In 2015, Prime Minister Narendra Modi upturned India’s renewable energy policy. Junking the National Solar Mission’s target of boosting India’s solar power capacity to 20 GW by 2022, he said his government would hit 100 GW instead.
Of this, 40 GW was to come from rooftop solar installations. The rest, from large- and medium-scale grid-connected solar projects. An avalanche of money was expected to flow into the sector. As Down To Earth reported at the time, officials at the Ministry of New and Renewable Energy (MNRE) expected “the total investment for upgrading to 100 GW solar power capacity (to) cost around Rs 6,00,000 crore ($94 billion).”
Close to six years later, India is nowhere near that target. By November 2020, the country’s installed solar capacity stood at 36.9 GW. Compounding matters, a clutch of marquee investors like SoftBank have exited, investment into the sector is falling, as is the rate at which India adds fresh solar capacity.
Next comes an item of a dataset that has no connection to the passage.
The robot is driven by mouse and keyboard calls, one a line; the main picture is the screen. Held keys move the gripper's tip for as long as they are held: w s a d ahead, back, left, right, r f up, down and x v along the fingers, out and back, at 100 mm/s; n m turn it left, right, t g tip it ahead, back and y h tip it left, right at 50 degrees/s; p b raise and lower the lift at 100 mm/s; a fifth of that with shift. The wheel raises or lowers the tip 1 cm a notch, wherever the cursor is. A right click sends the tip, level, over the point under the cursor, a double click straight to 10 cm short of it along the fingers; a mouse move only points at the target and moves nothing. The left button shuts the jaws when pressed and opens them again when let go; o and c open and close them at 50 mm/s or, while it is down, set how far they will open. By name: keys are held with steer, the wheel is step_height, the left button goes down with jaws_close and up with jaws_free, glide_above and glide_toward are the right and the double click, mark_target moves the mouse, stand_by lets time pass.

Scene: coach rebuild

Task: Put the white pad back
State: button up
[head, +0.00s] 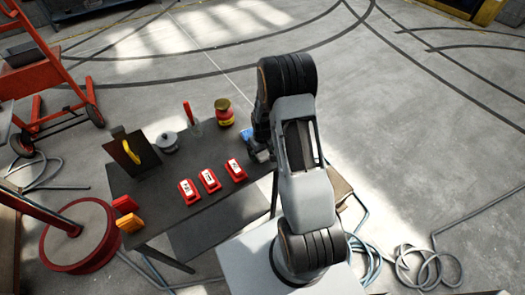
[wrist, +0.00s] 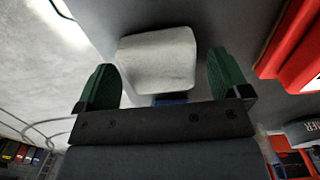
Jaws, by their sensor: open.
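The white pad (wrist: 158,60) shows in the wrist view as a pale block with rounded corners on a dark grey surface. A small blue patch (wrist: 170,98) shows at its near edge; I cannot tell what it belongs to. My gripper (wrist: 163,72) is open, with one green finger on each side of the pad and a visible gap to each. I cannot tell whether the fingers are level with it. In the head view my gripper (head: 260,150) is low at the right end of the dark table (head: 185,225), and I cannot make out the pad there.
Three red holders (head: 209,180) with white labels stand in a row left of my gripper. A yellow and red tin (head: 224,111), a grey round tin (head: 167,142) and a dark upright board (head: 133,155) stand on the table. Hoses (head: 430,268) lie on the floor at right.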

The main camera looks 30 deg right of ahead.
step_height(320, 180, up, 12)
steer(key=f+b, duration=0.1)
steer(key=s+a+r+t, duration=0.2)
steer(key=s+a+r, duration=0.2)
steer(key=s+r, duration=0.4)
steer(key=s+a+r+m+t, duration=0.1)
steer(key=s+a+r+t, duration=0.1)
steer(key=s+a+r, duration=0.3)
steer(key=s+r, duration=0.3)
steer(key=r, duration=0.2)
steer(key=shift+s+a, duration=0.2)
As the first part of this series said, industry players do not expect the sector to accelerate dramatically. The costs run deep. Today, solar power is cheaper than coal-based electricity. Its rising competitiveness is forcing thermal power plant companies to integrate vertically as the sector sees a shakeout. But if solar’s supply remains limited, India will continue to burn coal.
Despite a government push, why is solar slowing?
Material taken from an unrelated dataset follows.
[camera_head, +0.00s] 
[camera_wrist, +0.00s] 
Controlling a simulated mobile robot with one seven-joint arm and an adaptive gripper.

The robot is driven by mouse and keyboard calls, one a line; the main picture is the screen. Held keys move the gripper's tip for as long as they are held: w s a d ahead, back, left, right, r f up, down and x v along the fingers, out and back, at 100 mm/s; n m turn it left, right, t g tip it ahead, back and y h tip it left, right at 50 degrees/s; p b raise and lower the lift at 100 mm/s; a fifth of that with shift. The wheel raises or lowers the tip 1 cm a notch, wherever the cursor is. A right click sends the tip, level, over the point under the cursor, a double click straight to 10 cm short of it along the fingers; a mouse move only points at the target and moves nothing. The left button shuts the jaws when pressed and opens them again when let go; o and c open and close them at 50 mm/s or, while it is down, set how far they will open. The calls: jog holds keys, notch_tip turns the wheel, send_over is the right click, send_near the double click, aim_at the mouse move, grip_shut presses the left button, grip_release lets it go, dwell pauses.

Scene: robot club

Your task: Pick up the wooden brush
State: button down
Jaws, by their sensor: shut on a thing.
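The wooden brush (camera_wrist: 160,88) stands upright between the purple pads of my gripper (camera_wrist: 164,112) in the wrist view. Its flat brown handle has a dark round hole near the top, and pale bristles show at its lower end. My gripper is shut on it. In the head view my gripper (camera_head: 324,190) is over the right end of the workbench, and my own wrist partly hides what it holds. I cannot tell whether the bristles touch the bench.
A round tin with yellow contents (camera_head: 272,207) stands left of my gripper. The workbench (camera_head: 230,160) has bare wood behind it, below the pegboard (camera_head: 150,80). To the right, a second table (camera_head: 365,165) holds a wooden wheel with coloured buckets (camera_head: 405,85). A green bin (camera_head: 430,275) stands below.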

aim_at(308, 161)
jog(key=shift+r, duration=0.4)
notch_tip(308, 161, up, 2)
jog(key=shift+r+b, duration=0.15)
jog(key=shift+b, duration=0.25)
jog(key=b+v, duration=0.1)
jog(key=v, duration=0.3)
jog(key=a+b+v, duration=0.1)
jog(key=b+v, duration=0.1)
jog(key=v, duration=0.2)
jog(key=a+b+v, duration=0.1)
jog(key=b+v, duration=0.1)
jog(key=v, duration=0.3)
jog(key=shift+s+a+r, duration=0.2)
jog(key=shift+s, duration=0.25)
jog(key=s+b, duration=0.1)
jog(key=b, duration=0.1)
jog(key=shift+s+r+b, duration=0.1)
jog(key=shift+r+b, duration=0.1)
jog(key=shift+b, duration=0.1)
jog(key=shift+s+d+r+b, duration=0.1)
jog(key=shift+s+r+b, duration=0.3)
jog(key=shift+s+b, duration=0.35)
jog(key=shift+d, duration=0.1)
The story of India’s solar sector is best narrated in three acts. In the first, our freshly independent democracy slowly created an indigenous solar sector to meet developmental imperatives such as rural electrification.
Solar was first discussed in India’s third Five Year Plan (1961-66). It fell off planners’ radar during 1970-1980 – the fourth and fifth plans focused on hydel, tidal and geothermal energy – but resurfaced in the sixth plan. In the years that followed, the country created both an indigenous solar manufacturing sector as well as developmental applications such as solar cookers, pumps and electrification.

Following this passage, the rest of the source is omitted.